Friday, December 29, 2006

Why Write F&SF?

Since Lyda brought it up in her last post, it seems like an interesting question to ask each other and to try to answer. She framed it as "why write genre?" but I'm going to be a little more specific, in part because I believe all writing is genre writing. The great American novel is a genre, and a small one. Likewise literary fiction. Each have their rules and their tropes and their small subset of dedicated readers. There was a time when genre was defined as anything not part of "mainstream fiction" which is a slippery term at best. This is especially true when you consider that romance has always been considered genre and that romance is 55% percent of the paperback fiction market and 40% percent of all fiction, dwarfing all other genres. Or when you note that a lot of writing that is considered mainstream is also SF, The Handmaid's Tale, fantasy, A Midsummer Night's Dream, romance, Pride and Prejudice, or a myriad of other genres. The traditional definition of genre has always had a strong element of "that which I do not believe to be worthy of the term literature."

So, back to the central question: Why do I write F&SF?

In my case that's a fairly simple question to answer. I'm all about world building and its impacts on characters and cultures. Creating an intricate and believable magic system with a history that reaches back into the depths of antiquity and has present day implications or impacts rocks my world. Coming up with a novel idea for a space drive that alters the way we interact with our world or that recreates historical pressures of colonization and conquest fascinates me.
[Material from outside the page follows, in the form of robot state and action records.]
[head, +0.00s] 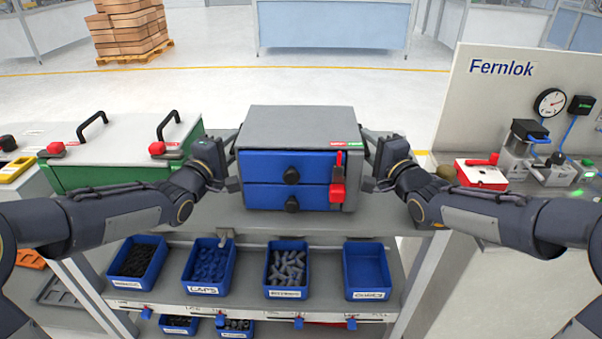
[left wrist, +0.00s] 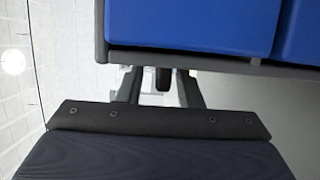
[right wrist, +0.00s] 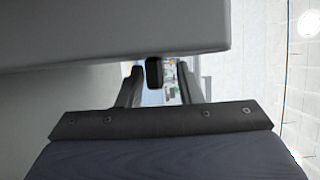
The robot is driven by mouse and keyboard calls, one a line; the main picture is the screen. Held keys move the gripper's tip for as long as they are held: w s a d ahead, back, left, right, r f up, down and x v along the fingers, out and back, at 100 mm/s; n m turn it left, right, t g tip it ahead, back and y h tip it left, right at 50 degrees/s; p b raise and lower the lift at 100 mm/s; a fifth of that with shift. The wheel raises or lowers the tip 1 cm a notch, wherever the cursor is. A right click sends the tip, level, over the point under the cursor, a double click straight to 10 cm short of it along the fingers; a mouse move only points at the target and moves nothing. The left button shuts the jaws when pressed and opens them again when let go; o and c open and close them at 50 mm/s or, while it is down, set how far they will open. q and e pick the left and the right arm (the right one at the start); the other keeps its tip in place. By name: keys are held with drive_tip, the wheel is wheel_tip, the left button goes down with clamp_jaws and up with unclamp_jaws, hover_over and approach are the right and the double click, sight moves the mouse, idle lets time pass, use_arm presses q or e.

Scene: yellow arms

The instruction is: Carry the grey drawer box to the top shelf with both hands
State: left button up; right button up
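The grey drawer box (head: 300,125) has two blue drawers with black knobs and a red latch at its front right. It appears upright on a grey top surface (head: 262,222) in the head view. My left gripper (head: 234,165) is at its left side and my right gripper (head: 371,165) at its right side. In the left wrist view, the fingers (left wrist: 162,88) stand apart on either side of a dark handle (left wrist: 163,78). In the right wrist view, the fingers (right wrist: 158,85) also stand apart around a dark handle (right wrist: 154,72). Gaps show beside both handles.
Several blue bins, one of them labelled bin (head: 208,264), sit on the shelf below. A green case (head: 115,172) with black handles is at left. A panel marked Fernlok (head: 490,95) and a bench with a fixture (head: 530,145) are at right.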

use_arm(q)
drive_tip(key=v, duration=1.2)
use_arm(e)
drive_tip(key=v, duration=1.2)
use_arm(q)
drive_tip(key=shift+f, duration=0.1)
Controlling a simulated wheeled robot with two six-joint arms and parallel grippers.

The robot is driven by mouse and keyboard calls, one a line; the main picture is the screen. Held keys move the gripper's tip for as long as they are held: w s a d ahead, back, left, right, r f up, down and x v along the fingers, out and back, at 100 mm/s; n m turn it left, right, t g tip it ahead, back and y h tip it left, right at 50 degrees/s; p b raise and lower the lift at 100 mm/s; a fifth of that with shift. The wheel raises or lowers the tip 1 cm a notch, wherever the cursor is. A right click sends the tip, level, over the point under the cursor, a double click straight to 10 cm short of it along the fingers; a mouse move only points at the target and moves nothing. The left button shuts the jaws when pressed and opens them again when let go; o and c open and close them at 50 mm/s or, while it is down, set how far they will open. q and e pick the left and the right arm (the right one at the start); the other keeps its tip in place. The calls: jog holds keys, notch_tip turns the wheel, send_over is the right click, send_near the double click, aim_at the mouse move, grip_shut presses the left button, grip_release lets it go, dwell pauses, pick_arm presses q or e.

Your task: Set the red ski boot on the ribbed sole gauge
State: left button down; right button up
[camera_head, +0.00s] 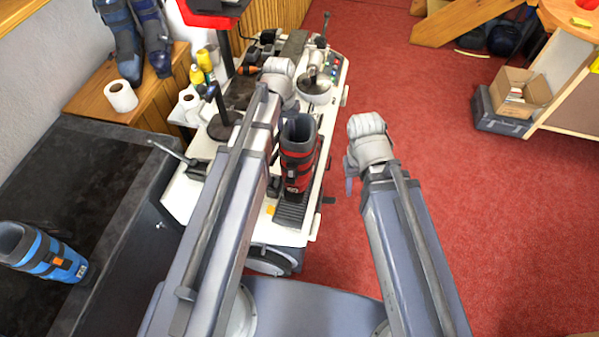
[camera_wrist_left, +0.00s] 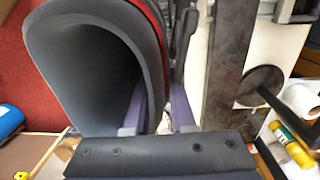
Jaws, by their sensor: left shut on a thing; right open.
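The red ski boot (camera_head: 297,172) with a black cuff stands upright over the bench in the head view. Its toe points toward me. The dark ribbed sole gauge (camera_head: 290,213) shows just in front of and below the toe. The boot hides the rest of it, and I cannot tell whether the sole touches it. My left gripper (camera_wrist_left: 158,112) is shut on the cuff wall of the boot. The left wrist view looks into the dark cuff opening (camera_wrist_left: 95,70). My right gripper (camera_head: 350,172) is open and empty, right of the boot and apart from it.
The white machine bench (camera_head: 185,200) carries levers and a round dish (camera_head: 314,92). A blue boot (camera_head: 42,252) is on the dark counter at left. Paper rolls (camera_head: 121,96) and yellow bottles (camera_head: 204,60) stand at upper left.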

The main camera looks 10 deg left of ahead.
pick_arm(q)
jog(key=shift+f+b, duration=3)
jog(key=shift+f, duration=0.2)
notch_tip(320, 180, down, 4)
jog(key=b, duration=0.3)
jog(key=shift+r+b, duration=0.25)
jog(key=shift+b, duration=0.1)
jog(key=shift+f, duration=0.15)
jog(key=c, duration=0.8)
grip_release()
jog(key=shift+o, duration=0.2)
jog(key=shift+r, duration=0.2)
And frankly, the genre of literary fiction doesn't leave a lot of openings for a writer who wants to build an entire world from scratch.
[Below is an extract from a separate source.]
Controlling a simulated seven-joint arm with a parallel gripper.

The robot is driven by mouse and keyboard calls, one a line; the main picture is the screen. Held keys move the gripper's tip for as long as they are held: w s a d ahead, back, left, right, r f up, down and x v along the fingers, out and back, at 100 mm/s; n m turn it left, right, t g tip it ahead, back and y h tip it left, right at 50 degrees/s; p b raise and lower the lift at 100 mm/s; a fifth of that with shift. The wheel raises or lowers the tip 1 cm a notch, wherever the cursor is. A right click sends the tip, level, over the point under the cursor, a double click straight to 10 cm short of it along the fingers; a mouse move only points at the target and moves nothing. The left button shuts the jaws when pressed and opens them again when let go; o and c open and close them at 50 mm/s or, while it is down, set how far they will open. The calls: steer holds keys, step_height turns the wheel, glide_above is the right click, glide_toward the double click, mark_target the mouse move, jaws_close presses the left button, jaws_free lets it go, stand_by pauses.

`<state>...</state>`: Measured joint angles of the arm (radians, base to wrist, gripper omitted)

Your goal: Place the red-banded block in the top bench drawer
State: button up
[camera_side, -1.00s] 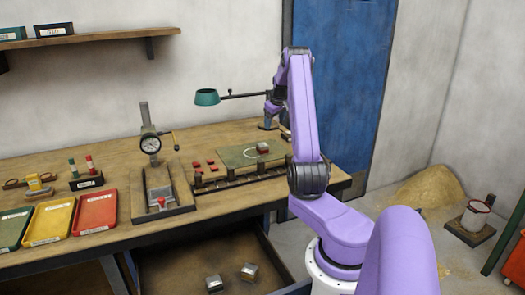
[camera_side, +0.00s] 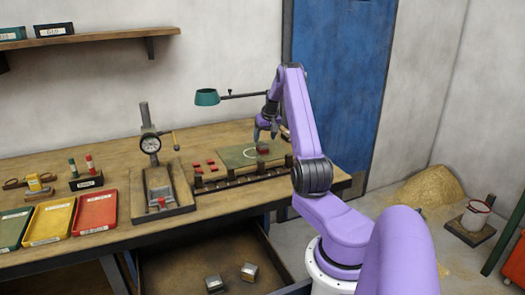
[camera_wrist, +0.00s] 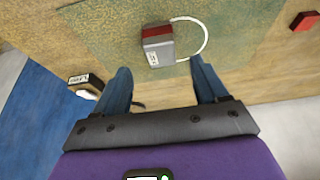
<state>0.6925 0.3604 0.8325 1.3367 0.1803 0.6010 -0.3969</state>
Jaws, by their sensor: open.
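The red-banded block (camera_wrist: 157,47) is grey with a red band at one end and a white label. It rests on the green mat (camera_wrist: 95,30), beside a white curved outline. In the side view the block (camera_side: 263,151) is small and partly hidden under my gripper (camera_side: 265,131). In the wrist view my gripper (camera_wrist: 160,70) is open, its two blue fingers apart and empty. The block lies just beyond the fingertips, between their lines. The drawer (camera_side: 180,268) under the bench is open, with two grey blocks (camera_side: 249,271) inside.
A dark rail with posts (camera_side: 240,178) runs along the mat's front. Small red pieces (camera_side: 197,170) lie left of it. A dial gauge stand (camera_side: 150,145) and red tray (camera_side: 96,212) stand further left. A dark labelled block (camera_wrist: 86,82) sits near the bench edge.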

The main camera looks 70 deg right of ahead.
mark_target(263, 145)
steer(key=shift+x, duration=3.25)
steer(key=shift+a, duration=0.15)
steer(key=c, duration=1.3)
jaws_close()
All genres have tropes and conventions that limit what the writer can do, but in F&SF they are fewer and much less limiting, and if you can come up with a novel way of breaking them you're generally rewarded rather than punished.

I write F&SF because it doesn't put my imagination in a straightjacket and pretend that's the be all and end all of literary creation.

So why do you write F&SF? Or genre? Or poetry for that matter?


Kelly Swails said...

I think I write it for the exact reason you do, Kelly Y. It's fun, my imagination can run wild, and I like to read it. Once I came to terms with the fact that I've been a f/sf/h geek since childhood, my writing started to flourish.

Kelly McCullough said...

Yeah, embracing one's inner geekitude makes for a much less cognitively dissonant life if one is a F&SF writer.

Erik Buchanan said...

I write fantasy because that's what comes to mind. When other things come to mind I write about them. But for the most part, I write fantasy.

Stephanie Zvan said...

I'm not sure I have a choice. F&SF, along with myth, mystery and history, are just part of my vocabulary. I might as well take half my dictionary and put the words off limits as not write F&SF. My choice of genre, like my choice of words, is determined by which will most effectively tell the story I want to tell.

I've only been accused once of writing a genre story that didn't "need" to be that genre. Strangely, the person who said it thought I should be writing fantasy instead of science fiction. She thought there was no good reason for my aliens to be aliens instead of fae.

Kelly McCullough said...

Erik, Steph, some of that for me too. I think it's true for a lot of us. I know Tim Powers talks about not being able to write non-genre fiction. That F&SF has simply become set into the foundation of how he thinks about story.